REPUBLIKA.CO.ID, JAKARTA -- Aktivitas erupsi Gunung Bromo di Kabupaten Probolinggo Provinsi Jawa Timur belum menunjukkan penurunan. Sejak dinaikkan status Siaga (level III) oleh PVMBG Badan Geologi pada 26/9/2016 aktivitas vulkanik Gunung Bromo masih cukup tinggi.
Berdasarkan pemantauan dari pos Pengamatan Gunung api (PGA) Bromo di Desa Ngadisari Kecamatan Sukapura Kabupaten Probolinggo maupun di kantor PVMBG-Badan Geologi Bandung pada Jumat (7/10) pukul 00.00-06.00 WIB menunjukkan asap kawah teramati putih kelabu coklat kehitaman sedang-tebal dengan tekanan sedang.
"Tinggi asap berkisar 100 sampai 300 meter dari puncak kawah ke arah barat-utara. Seismik menunjukkan tremor amplitudo maksimum 0,5-12 mm dominan 1 mm. Gempa vulkanik dangkal 1 kali amplitudo maksimum 18 milimeter," jelas Kepala Pusat Data Informasi dan Humas BNPB Sutopo Purwo Nugroho dalam keterangan persnya, Jumat (7/10).
Sutopo mengatakan masih ada suplai magma sehingga masih ada potensi erupsi Gunung Bromo. PVMBG merekomendasikan masyarakat di sekitar Gunung Bromo dan pengunjung, wisatawan,atau pendaki tidak diperbolehkan memasuki kawasan dalam radius 2,5 km dari kawah aktif Gunung Bromo.
"Tidak boleh ada aktivitas di sekitar kawah Gunung Bromo dan Lautan Pasir," katanya.
Sutopo menambahkan wisatawan tetap dapat menikmati keindahan Gunung Bromo di luar radius 2,5 km.

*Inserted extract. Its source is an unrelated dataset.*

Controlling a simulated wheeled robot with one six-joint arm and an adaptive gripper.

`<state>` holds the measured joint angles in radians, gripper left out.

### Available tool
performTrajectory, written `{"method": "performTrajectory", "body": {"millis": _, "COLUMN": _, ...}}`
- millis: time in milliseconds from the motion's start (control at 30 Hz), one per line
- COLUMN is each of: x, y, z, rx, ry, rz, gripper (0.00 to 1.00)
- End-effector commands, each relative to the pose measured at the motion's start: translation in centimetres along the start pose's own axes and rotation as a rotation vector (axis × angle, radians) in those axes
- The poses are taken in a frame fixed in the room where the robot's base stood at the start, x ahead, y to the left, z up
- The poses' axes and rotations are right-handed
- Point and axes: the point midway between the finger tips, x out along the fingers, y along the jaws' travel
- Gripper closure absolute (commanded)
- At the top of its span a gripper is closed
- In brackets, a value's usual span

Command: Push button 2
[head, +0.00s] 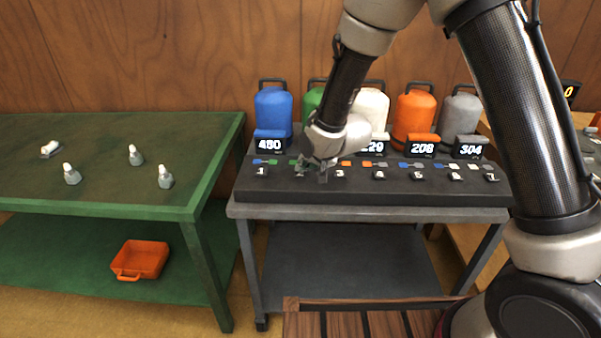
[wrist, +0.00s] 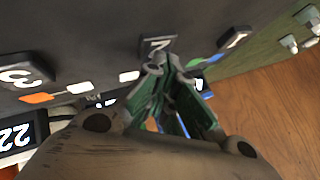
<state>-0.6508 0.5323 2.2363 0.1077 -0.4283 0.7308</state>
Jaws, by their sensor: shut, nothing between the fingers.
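Button 2 (wrist: 155,44) is a dark block with a white numeral on the black panel (head: 370,194). In the wrist view it appears upside down, just beyond my fingertips. My gripper (wrist: 160,62) is shut and empty, with its tips overlapping the near edge of button 2. I cannot tell whether they touch it. In the head view my gripper (head: 312,174) points down at the panel between button 1 (head: 261,172) and button 3 (head: 340,174). It mostly hides button 2 there.
Blue (head: 272,108), green, white, orange (head: 414,112) and grey canisters stand behind the panel with number displays. Buttons 4 to 7 continue rightward along the panel. A green table (head: 100,190) at left holds several small grey pieces, with an orange tray (head: 140,260) on its lower shelf.

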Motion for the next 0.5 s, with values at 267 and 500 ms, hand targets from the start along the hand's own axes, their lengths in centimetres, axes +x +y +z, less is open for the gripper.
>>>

Wisatawan dari Pasuruan dapat melihat keindahan Gunung Bromo, Gunung Batok dan Gunung Semeru dari Tosari dan Penanjakan. Dari Probolinggo pemandangan dapat dilihat dari Ngadasari. Jika dari Lumajang dapat dilihat dari Argosari B29. Justru saat terjadi erupsi, kata Sutopo, wisata erupsi dapat dinikmati dari tempat aman.
Saat ini aktivitas penerbangan Bandara Abdul Rahman Saleh di Malang tetap normal. Sebelumnya penerbangan terganggu oleh abu vulkanik Gunung Bromo sehingga penerbangan dialihkan ke Bandara Juanda Sidoarjo.

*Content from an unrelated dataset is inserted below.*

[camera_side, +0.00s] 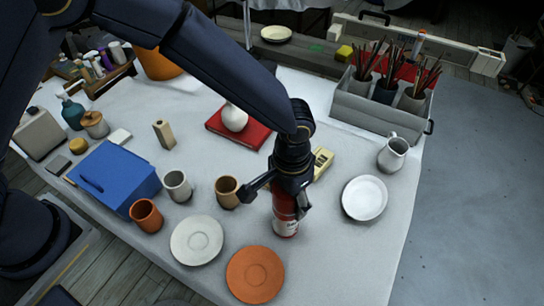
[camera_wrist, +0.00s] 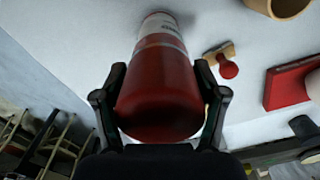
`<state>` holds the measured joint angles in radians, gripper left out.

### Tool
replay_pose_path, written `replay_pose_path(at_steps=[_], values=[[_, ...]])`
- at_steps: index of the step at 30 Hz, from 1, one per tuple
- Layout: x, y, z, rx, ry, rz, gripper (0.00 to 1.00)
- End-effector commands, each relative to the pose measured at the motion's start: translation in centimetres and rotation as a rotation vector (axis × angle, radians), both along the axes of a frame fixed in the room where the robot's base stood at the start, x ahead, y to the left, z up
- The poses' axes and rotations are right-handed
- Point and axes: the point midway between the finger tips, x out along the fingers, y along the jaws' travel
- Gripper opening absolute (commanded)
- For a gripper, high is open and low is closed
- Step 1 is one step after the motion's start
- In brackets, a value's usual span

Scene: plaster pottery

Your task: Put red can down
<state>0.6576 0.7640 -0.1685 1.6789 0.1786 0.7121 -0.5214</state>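The red can (camera_side: 285,226) is upright at the middle of the table, with a white label band near its lower end. My gripper (camera_side: 275,200) is over it, pointing down, and hides its upper part. In the wrist view the can (camera_wrist: 160,85) lies between the two fingers of my gripper (camera_wrist: 160,72). The fingers are spread, with a narrow gap beside the can near their tips. In the side view one finger stands out to the left, clear of the can. The can's lower end looks at or very near the tabletop; exact contact is unclear.
Close by are an orange saucer (camera_side: 255,274), a pale saucer (camera_side: 197,240), a brown cup (camera_side: 227,192) and a white plate (camera_side: 364,198). A white jug (camera_side: 393,154) stands at the right. A stamp (camera_wrist: 227,67) lies behind the can. The table is clear to the front right.

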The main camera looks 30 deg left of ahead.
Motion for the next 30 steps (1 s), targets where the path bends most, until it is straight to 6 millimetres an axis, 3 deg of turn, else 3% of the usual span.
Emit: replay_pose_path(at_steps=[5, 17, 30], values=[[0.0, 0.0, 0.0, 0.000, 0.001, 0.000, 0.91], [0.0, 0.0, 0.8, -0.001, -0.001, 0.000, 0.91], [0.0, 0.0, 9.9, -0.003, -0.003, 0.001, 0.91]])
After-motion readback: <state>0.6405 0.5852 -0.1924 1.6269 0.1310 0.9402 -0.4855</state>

Sutopo menuturkan saat aktivitas vulkanik masih tinggi, alat pemantau Gunung Bromo justru hilang. Peralatan pemantauan aktivitas Gunung Bromo milik PVMBG yang dipasang di Lautan Pasir, Dusun Cemorolawang Desa Ngadisari Kecamatan Sukapura Kabupaten Probolinggo hilang pada 18 September 2016 sekitar pukul 18.00 WIB. Peralatan tersebut berada dalam satu boks beton ukuran 1,5 x 2 meter dalam keadaan terkunci dan dilindungi pagar.
"Beberapa alat yang hilang adalah logger tiltmeter ts4200, POE, switch hub 8 port, regular solar panel, moxa serial to utp converter, looger gas sensor CO2, antena broadband, dan DC to DC converter," kata Sutopo.

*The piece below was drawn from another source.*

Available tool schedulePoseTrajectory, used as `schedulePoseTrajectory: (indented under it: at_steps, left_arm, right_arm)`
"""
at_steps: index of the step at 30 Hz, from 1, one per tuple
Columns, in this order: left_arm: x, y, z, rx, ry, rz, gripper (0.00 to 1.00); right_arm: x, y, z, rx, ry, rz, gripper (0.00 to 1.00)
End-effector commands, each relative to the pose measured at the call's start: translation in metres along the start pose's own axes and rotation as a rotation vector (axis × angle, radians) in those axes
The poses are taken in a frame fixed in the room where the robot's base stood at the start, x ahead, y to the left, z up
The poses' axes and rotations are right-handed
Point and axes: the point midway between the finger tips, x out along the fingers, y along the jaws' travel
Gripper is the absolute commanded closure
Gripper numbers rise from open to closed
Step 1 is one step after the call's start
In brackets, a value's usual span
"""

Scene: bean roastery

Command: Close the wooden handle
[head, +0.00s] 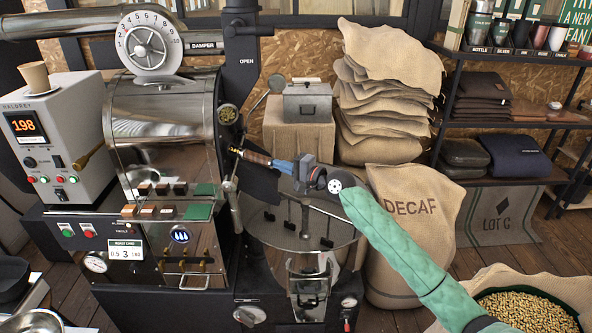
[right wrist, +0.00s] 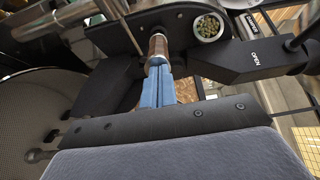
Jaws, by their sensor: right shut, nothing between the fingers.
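The wooden handle (head: 257,158) is a short brown grip with a pale metal collar, sticking out to the right from the front of the roaster drum. In the right wrist view the wooden handle (right wrist: 158,46) lies straight ahead of the fingertips. My right gripper (head: 274,163) reaches in from the right with its blue fingers shut and empty. Its tips are at the handle's near end; I cannot tell whether they touch. The shut blue fingers also show in the right wrist view (right wrist: 157,70). My left gripper is not in view.
The round cooling tray (head: 270,232) with stirring arms lies below my right gripper. A chrome roaster drum (head: 160,115) stands left of the handle. A dark chute marked OPEN (right wrist: 250,60) is close by. Behind stand a grey box (head: 308,102) and stacked sacks (head: 385,125).

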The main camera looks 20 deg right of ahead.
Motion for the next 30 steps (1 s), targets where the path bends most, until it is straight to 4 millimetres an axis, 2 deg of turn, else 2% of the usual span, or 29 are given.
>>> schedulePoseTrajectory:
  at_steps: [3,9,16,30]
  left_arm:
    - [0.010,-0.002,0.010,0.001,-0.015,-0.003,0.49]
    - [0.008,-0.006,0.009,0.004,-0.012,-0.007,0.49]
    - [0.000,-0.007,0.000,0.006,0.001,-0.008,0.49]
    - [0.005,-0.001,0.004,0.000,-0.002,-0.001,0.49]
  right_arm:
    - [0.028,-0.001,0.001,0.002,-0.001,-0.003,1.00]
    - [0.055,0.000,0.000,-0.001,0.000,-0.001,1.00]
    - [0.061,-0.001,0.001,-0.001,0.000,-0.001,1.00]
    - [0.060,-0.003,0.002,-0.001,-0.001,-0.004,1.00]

Hilangnya alat pemantau ini, lanjut Sutopo, berdampak pada proses pemantauan aktivitas Gunung Bromo yang menggunakan metode deformasi dan geokimia tidak dapat dilakukan. Tingkat ketelitian pemantauan Gunung Bromo menjadi berkurang dibandingkan dengan periode sebelumnya.
Sutopo mengatakan Kepala PVMBG telah melaporkan hilangnya unit peralatan pemantauan Gunung Bromo kepada Kepala BNPB, Gubernur Jawa Timur dan Bupati Probolinggo. Kejadian serupa juga pernah terjadi di beberapa daerah, baik alat pendeteksi banjir, longsor, tsunami, aktivitas vulkanik gunung api dan lainnya.
"Pencurian, pengrusakan dan terbatasnya biaya pemeliharaan dan pemutakhiran peralatan adalah salah satu masalah dalam peringatan dini bencana," katanya.